Data segment:
## BEGIN
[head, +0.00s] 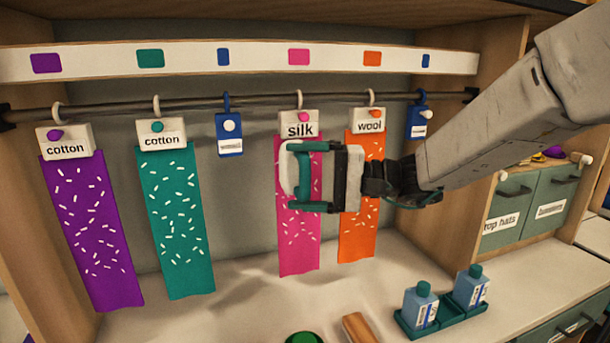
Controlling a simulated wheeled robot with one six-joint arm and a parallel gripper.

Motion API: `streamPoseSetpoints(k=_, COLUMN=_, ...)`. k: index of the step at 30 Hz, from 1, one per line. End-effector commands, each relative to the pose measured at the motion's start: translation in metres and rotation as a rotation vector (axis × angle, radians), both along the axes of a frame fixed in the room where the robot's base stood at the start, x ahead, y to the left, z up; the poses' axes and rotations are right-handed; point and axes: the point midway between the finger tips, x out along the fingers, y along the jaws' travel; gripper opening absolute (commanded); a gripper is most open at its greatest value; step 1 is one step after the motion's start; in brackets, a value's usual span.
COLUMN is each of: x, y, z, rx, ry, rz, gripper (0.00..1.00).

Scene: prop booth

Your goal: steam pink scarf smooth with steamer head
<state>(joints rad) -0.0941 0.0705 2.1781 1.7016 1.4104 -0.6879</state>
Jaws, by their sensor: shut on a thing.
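The pink scarf (299,245) hangs from the rail under a tag reading "silk" (299,125). It has white flecks, and its upper middle is partly hidden. The steamer head (290,170) has a pale rounded face and a teal frame. It is in front of the pink scarf's upper half; I cannot tell whether it touches the cloth. My gripper (335,179) comes in from the right and is shut on the steamer head. It also covers part of the orange scarf (358,237), tagged "wool".
Purple (90,230) and teal (175,220) scarves tagged "cotton" hang to the left. Blue tags (229,134) hang from the rail (190,106). Two blue bottles stand in a teal tray (442,318) on the counter. A green round thing (304,338) and a wooden piece (359,328) are at the front.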

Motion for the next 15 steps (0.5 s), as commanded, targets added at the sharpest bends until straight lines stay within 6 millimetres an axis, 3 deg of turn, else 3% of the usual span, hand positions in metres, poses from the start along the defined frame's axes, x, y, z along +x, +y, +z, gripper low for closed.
## END
Requirement: Return exactly the lines from the line that has "COLUMN is each" to the line that has "<state>(joints rad) -0.0941", both of them included.

Solution:
COLUMN is each of: x, y, z, rx, ry, rz, gripper (0.00..1.00).

Scene: prop booth

Your goal: steam pink scarf smooth with steamer head
<state>(joints rad) -0.0941 0.0705 2.1781 1.7016 1.4104 -0.6879</state>

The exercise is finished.